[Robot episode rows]
..............................

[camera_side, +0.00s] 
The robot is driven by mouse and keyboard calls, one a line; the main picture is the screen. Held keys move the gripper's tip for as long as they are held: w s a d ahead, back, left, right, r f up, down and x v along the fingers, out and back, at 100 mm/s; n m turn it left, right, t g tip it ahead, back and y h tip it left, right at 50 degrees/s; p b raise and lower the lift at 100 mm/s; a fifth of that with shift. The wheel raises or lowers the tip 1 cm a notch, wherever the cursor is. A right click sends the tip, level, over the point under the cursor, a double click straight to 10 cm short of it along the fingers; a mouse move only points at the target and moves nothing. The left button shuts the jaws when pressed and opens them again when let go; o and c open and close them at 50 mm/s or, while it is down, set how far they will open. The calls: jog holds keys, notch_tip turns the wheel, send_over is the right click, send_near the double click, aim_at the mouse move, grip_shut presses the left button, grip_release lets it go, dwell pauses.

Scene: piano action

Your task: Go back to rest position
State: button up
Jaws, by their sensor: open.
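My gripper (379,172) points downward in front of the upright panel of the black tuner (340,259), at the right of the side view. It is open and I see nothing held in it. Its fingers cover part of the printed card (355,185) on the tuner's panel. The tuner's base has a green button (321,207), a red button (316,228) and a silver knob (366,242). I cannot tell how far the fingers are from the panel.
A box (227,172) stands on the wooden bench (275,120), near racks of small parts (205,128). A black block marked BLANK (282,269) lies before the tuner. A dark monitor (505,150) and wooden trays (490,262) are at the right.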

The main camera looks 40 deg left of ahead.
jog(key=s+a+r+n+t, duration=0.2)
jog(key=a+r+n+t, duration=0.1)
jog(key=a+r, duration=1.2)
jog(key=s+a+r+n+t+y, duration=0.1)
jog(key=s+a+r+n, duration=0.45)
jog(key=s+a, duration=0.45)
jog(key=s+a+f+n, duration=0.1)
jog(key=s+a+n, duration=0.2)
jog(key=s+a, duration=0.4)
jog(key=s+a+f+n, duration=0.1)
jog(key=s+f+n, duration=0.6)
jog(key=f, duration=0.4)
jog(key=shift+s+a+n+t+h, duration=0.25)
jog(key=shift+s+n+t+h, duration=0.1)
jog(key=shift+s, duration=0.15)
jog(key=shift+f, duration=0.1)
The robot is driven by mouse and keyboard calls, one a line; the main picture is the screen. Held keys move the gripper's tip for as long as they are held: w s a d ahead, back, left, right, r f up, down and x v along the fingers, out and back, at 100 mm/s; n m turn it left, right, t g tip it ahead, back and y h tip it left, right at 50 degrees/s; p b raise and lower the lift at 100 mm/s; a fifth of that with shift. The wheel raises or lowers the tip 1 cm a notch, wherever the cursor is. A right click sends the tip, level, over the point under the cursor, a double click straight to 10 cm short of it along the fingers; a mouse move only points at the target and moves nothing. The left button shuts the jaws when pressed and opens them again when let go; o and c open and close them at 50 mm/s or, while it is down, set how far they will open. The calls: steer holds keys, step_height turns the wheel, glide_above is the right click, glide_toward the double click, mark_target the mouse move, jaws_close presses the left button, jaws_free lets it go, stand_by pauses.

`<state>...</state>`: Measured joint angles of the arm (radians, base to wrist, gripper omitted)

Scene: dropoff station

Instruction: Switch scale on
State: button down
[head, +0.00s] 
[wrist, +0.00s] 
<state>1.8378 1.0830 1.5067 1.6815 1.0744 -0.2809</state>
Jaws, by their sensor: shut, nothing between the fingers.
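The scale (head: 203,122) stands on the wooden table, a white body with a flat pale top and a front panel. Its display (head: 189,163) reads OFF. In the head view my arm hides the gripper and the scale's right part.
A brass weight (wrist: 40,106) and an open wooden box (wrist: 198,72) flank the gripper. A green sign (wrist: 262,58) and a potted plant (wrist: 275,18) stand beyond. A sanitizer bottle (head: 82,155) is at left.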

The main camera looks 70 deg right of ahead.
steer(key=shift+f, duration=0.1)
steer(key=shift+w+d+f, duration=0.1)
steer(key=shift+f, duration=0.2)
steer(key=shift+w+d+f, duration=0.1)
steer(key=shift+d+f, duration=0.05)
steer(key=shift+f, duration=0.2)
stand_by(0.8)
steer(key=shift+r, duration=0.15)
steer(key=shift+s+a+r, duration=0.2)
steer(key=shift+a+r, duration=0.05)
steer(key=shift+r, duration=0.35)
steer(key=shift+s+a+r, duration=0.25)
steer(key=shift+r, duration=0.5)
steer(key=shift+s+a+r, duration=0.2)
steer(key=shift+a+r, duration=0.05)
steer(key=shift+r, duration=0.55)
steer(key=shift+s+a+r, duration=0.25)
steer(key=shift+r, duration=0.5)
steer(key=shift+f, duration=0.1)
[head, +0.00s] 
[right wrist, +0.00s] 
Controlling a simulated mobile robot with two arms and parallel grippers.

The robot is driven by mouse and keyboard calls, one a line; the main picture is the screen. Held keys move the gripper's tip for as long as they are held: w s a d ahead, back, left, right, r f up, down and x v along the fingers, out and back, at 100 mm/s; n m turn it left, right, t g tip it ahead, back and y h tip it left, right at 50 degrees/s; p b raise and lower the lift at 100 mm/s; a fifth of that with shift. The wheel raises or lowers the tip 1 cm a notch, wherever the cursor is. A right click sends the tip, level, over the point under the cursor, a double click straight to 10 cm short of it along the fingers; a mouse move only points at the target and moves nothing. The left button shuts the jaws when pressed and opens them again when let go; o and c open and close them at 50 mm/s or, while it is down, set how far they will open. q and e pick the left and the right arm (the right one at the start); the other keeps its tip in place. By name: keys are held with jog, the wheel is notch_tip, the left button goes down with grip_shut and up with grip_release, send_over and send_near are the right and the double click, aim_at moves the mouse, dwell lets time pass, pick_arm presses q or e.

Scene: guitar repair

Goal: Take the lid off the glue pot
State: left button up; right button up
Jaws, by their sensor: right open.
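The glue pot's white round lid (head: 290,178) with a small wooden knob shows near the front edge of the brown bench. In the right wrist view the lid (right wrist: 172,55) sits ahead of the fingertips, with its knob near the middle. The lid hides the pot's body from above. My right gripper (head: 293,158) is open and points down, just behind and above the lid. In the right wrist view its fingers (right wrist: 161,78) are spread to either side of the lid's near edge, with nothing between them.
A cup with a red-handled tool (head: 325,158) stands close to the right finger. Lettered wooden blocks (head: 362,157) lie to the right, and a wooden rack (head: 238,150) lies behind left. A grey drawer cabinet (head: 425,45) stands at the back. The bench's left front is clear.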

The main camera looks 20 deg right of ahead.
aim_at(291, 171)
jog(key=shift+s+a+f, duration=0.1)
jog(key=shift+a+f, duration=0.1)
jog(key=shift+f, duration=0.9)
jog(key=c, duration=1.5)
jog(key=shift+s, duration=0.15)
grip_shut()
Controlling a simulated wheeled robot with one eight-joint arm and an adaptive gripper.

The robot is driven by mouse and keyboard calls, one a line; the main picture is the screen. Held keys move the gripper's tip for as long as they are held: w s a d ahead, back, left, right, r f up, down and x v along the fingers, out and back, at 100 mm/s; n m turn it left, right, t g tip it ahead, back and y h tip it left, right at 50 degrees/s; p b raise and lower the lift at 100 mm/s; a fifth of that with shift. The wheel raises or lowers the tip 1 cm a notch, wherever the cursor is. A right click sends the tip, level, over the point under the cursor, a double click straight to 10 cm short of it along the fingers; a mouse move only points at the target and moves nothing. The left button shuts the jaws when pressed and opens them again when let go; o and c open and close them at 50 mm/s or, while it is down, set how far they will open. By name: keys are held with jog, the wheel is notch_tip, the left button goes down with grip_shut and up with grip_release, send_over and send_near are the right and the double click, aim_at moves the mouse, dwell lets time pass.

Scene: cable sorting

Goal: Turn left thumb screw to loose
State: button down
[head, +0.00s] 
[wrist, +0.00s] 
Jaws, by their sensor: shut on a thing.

..............................

§ **WHAT THE EXERCISE ASKS**
Print all the data exactly.

§ **FULL ANSWER**
[camera_side, +0.00s] 
The robot is driven by mouse and keyboard calls, one a line; the main picture is the screen. Held keys move the gripper's tip for as long as they are held: w s a d ahead, back, left, right, r f up, down and x v along the fingers, out and back, at 100 mm/s; n m turn it left, right, t g tip it ahead, back and y h tip it left, right at 50 degrees/s; p b raise and lower the lift at 100 mm/s; a fifth of that with shift. The wheel raises or lowers the tip 1 cm a notch, wherever the cursor is. A right click sends the tip, level, over the point under the cursor, a double click straight to 10 cm short of it along the fingers; a mouse move only points at the target and moves nothing. The left button shuts the jaws when pressed and opens them again when let go; o and c open and close them at 50 mm/s or, while it is down, set how far they will open. The calls: jog holds keys, notch_tip turns the wheel, send_over is the right click, send_near the double click, aim_at the mouse move, grip_shut presses the left button, grip_release lets it go, dwell pauses.

Scene: piano action

Your task: Go back to rest position
State: button up
Jaws, by their sensor: open.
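My gripper (379,172) points downward in front of the upright panel of the black tuner (340,259), at the right of the side view. It is open and I see nothing held in it. Its fingers cover part of the printed card (355,185) on the tuner's panel. The tuner's base has a green button (321,207), a red button (316,228) and a silver knob (366,242). I cannot tell how far the fingers are from the panel.
A box (227,172) stands on the wooden bench (275,120), near racks of small parts (205,128). A black block marked BLANK (282,269) lies before the tuner. A dark monitor (505,150) and wooden trays (490,262) are at the right.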

The main camera looks 40 deg left of ahead.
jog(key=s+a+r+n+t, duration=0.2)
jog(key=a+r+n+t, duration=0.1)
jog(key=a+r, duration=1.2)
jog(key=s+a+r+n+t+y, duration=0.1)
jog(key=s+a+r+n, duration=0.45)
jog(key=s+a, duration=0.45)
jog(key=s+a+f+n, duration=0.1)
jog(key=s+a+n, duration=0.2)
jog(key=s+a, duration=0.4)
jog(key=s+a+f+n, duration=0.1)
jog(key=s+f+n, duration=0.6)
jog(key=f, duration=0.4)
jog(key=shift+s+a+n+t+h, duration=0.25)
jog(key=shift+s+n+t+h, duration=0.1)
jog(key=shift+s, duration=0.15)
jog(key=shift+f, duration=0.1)
The robot is driven by mouse and keyboard calls, one a line; the main picture is the screen. Held keys move the gripper's tip for as long as they are held: w s a d ahead, back, left, right, r f up, down and x v along the fingers, out and back, at 100 mm/s; n m turn it left, right, t g tip it ahead, back and y h tip it left, right at 50 degrees/s; p b raise and lower the lift at 100 mm/s; a fifth of that with shift. The wheel raises or lowers the tip 1 cm a notch, wherever the cursor is. A right click sends the tip, level, over the point under the cursor, a double click straight to 10 cm short of it along the fingers; a mouse move only points at the target and moves nothing. The left button shuts the jaws when pressed and opens them again when let go; o and c open and close them at 50 mm/s or, while it is down, set how far they will open. The calls: steer holds keys, step_height turns the wheel, glide_above is the right click, glide_toward the double click, mark_target the mouse move, jaws_close presses the left button, jaws_free lets it go, stand_by pauses.

`<state>...</state>`: Measured joint angles of the arm (radians, base to wrist, gripper omitted)

Scene: dropoff station

Instruction: Switch scale on
State: button down
[head, +0.00s] 
[wrist, +0.00s] 
<state>1.8378 1.0830 1.5067 1.6815 1.0744 -0.2809</state>
Jaws, by their sensor: shut, nothing between the fingers.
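The scale (head: 203,122) stands on the wooden table, a white body with a flat pale top and a front panel. Its display (head: 189,163) reads OFF. In the head view my arm hides the gripper and the scale's right part.
A brass weight (wrist: 40,106) and an open wooden box (wrist: 198,72) flank the gripper. A green sign (wrist: 262,58) and a potted plant (wrist: 275,18) stand beyond. A sanitizer bottle (head: 82,155) is at left.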

The main camera looks 70 deg right of ahead.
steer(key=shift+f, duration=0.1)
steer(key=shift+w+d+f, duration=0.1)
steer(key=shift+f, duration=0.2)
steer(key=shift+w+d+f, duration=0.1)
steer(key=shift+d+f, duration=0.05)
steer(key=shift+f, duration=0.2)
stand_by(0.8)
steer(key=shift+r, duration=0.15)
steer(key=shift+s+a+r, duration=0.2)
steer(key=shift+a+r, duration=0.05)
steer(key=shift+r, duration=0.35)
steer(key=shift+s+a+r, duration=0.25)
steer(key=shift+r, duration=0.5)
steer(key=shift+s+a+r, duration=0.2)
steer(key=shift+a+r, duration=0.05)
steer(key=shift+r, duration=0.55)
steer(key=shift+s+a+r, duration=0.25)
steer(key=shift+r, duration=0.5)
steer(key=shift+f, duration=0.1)
[head, +0.00s] 
[right wrist, +0.00s] 
Controlling a simulated mobile robot with two arms and parallel grippers.

The robot is driven by mouse and keyboard calls, one a line; the main picture is the screen. Held keys move the gripper's tip for as long as they are held: w s a d ahead, back, left, right, r f up, down and x v along the fingers, out and back, at 100 mm/s; n m turn it left, right, t g tip it ahead, back and y h tip it left, right at 50 degrees/s; p b raise and lower the lift at 100 mm/s; a fifth of that with shift. The wheel raises or lowers the tip 1 cm a notch, wherever the cursor is. A right click sends the tip, level, over the point under the cursor, a double click straight to 10 cm short of it along the fingers; a mouse move only points at the target and moves nothing. The left button shuts the jaws when pressed and opens them again when let go; o and c open and close them at 50 mm/s or, while it is down, set how far they will open. q and e pick the left and the right arm (the right one at the start); the other keeps its tip in place. By name: keys are held with jog, the wheel is notch_tip, the left button goes down with grip_shut and up with grip_release, send_over and send_near are the right and the double click, aim_at moves the mouse, dwell lets time pass, pick_arm presses q or e.

Scene: guitar repair

Goal: Take the lid off the glue pot
State: left button up; right button up
Jaws, by their sensor: right open.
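The glue pot's white round lid (head: 290,178) with a small wooden knob shows near the front edge of the brown bench. In the right wrist view the lid (right wrist: 172,55) sits ahead of the fingertips, with its knob near the middle. The lid hides the pot's body from above. My right gripper (head: 293,158) is open and points down, just behind and above the lid. In the right wrist view its fingers (right wrist: 161,78) are spread to either side of the lid's near edge, with nothing between them.
A cup with a red-handled tool (head: 325,158) stands close to the right finger. Lettered wooden blocks (head: 362,157) lie to the right, and a wooden rack (head: 238,150) lies behind left. A grey drawer cabinet (head: 425,45) stands at the back. The bench's left front is clear.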

The main camera looks 20 deg right of ahead.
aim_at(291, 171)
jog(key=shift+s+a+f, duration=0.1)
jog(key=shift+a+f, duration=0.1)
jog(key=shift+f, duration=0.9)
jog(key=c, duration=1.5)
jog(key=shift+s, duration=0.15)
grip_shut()
Controlling a simulated wheeled robot with one eight-joint arm and an adaptive gripper.

The robot is driven by mouse and keyboard calls, one a line; the main picture is the screen. Held keys move the gripper's tip for as long as they are held: w s a d ahead, back, left, right, r f up, down and x v along the fingers, out and back, at 100 mm/s; n m turn it left, right, t g tip it ahead, back and y h tip it left, right at 50 degrees/s; p b raise and lower the lift at 100 mm/s; a fifth of that with shift. The wheel raises or lowers the tip 1 cm a notch, wherever the cursor is. A right click sends the tip, level, over the point under the cursor, a double click straight to 10 cm short of it along the fingers; a mouse move only points at the target and moves nothing. The left button shuts the jaws when pressed and opens them again when let go; o and c open and close them at 50 mm/s or, while it is down, set how far they will open. By name: keys are held with jog, the wheel is notch_tip, the left button goes down with grip_shut and up with grip_release, send_over and send_near are the right and the double click, aim_at moves the mouse, dwell lets time pass.

Scene: cable sorting

Goal: Turn left thumb screw to loose
State: button down
[head, +0.00s] 
[wrist, +0.00s] 
Jaws, by their sensor: shut on a thing.

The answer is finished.